Pull out of the data below the stretch of lines bounded by the one containing "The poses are" and the one containing "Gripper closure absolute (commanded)", both bounds included, unchanged.

────────────────

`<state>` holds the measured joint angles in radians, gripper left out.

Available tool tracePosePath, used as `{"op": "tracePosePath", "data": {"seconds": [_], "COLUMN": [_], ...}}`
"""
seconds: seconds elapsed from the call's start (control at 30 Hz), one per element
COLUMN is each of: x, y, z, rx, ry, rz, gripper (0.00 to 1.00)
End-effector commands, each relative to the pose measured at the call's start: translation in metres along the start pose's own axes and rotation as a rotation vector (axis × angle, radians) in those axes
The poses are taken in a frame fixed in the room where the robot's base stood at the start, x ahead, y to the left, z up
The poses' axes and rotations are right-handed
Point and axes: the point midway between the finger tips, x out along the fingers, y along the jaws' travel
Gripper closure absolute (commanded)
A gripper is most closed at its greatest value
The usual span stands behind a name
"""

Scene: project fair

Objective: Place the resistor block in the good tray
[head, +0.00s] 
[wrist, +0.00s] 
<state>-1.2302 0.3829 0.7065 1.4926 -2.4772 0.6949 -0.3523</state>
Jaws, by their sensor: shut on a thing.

────────────────

Result for this exercise:
The poses are taken in a frame fixed in the room where the robot's base stood at the start, x ahead, y to the left, z up
The poses' axes and rotations are right-handed
Point and axes: the point midway between the finger tips, x out along the fingers, y along the jaws' travel
Gripper closure absolute (commanded)

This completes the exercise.